*Exercise goal:*
Below are records; state how many of their lines hold the word "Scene", and give only the figure.

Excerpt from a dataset
* * *

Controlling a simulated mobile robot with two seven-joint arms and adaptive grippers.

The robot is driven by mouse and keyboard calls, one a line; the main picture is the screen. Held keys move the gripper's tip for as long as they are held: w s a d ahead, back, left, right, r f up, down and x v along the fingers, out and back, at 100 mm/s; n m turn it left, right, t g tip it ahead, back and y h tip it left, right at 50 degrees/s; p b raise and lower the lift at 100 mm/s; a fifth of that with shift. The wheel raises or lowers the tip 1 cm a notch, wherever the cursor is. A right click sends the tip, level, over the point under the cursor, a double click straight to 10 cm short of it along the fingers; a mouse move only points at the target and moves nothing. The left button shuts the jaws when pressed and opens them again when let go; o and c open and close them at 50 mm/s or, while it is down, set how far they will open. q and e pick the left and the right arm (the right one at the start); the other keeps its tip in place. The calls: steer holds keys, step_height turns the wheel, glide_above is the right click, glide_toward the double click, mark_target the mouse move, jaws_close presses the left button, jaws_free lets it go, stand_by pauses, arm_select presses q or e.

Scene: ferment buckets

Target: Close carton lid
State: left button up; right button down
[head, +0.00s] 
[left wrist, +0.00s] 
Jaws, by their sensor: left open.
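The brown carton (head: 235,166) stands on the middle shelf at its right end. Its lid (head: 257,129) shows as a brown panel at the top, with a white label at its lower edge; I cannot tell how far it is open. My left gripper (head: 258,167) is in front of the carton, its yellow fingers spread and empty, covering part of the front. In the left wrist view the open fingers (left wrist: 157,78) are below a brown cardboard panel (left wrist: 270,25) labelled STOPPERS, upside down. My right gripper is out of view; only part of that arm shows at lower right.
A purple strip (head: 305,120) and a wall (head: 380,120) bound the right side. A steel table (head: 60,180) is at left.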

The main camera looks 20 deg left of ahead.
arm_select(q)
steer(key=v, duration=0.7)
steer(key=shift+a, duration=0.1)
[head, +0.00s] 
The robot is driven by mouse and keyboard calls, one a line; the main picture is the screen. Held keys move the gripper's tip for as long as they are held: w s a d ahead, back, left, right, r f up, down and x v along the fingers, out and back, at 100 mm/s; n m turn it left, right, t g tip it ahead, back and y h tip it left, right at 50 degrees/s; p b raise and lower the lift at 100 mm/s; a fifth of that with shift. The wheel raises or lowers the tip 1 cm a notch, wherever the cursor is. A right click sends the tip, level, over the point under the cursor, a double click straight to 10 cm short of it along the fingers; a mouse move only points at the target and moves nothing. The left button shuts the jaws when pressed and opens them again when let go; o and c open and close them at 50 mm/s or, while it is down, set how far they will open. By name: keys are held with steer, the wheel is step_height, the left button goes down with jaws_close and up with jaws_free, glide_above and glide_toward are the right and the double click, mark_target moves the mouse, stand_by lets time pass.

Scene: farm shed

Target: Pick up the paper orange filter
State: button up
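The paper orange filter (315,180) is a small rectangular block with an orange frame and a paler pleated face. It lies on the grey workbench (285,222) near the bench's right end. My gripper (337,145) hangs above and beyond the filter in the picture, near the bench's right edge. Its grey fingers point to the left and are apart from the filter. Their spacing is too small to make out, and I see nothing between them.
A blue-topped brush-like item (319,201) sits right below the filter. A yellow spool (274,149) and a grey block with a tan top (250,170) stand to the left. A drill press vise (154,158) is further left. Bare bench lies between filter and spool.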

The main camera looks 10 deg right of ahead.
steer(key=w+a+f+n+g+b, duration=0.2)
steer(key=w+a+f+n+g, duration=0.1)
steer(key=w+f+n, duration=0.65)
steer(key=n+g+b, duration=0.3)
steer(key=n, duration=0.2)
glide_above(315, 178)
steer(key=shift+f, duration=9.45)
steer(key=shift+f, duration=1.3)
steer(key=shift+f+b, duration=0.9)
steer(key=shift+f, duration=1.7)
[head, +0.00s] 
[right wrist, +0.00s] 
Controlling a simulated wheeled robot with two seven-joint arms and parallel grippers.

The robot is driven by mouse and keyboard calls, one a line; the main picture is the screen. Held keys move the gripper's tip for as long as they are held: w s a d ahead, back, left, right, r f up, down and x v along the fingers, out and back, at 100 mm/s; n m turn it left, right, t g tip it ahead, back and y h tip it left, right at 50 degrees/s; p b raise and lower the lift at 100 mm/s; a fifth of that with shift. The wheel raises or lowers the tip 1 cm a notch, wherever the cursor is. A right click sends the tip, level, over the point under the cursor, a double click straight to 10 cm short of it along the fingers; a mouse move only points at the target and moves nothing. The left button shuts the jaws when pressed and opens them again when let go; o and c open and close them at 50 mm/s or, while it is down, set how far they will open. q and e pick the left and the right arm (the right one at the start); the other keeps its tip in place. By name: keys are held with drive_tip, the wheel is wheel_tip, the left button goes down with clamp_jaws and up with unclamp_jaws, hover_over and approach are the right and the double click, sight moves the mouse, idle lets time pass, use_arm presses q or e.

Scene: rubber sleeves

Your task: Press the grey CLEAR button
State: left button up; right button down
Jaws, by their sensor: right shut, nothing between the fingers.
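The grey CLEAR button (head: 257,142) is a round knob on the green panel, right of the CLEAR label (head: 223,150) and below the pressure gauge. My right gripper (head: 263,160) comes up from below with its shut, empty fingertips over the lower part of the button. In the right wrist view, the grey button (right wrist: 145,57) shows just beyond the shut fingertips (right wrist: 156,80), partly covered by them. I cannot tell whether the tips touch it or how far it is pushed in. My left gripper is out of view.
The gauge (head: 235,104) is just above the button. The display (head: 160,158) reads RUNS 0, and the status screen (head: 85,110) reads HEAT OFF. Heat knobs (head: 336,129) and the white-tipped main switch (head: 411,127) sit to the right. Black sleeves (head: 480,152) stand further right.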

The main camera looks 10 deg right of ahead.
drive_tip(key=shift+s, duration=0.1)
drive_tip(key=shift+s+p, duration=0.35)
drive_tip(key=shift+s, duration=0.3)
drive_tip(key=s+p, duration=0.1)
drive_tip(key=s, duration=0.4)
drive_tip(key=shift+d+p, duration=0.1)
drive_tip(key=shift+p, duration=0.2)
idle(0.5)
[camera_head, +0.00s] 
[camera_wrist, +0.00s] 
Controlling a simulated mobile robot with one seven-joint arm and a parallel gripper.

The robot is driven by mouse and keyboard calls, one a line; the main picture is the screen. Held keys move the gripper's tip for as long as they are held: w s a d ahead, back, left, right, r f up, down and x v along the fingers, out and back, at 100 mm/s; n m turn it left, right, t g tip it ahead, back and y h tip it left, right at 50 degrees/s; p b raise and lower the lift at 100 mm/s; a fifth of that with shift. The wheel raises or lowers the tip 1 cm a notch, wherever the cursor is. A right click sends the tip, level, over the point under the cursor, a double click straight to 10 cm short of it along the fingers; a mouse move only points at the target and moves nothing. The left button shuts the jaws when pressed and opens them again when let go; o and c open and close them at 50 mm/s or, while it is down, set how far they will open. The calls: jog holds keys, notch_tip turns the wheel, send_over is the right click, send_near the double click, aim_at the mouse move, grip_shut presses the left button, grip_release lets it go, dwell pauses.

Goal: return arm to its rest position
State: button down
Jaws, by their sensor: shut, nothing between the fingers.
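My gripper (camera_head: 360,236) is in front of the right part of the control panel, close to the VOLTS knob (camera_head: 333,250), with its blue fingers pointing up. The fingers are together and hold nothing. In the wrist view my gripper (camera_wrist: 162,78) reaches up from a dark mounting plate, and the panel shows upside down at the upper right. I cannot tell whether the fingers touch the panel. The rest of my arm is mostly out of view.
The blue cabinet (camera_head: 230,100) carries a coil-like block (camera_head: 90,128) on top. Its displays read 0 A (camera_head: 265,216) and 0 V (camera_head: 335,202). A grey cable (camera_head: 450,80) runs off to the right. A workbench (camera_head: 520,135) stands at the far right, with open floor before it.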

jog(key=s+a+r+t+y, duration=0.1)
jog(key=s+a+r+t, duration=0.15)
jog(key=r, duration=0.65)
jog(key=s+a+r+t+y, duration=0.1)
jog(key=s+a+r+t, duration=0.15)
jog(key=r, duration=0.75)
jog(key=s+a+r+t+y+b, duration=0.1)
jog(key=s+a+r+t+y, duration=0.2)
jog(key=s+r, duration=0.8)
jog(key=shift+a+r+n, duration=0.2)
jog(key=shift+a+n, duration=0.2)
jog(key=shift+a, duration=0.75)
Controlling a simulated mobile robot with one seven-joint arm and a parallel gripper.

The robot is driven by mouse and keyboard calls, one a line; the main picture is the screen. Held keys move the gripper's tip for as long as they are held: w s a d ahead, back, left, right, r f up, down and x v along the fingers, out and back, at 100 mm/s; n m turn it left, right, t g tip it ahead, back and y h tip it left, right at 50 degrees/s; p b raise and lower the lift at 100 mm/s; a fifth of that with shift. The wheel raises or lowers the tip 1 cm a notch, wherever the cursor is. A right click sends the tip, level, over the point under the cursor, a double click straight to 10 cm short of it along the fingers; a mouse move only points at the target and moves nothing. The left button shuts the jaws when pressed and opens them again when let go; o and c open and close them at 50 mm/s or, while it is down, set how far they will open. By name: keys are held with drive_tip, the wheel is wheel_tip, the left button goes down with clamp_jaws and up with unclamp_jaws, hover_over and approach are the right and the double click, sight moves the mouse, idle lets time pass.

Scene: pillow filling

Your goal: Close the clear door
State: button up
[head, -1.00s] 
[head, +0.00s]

* * *

*Result below:*
4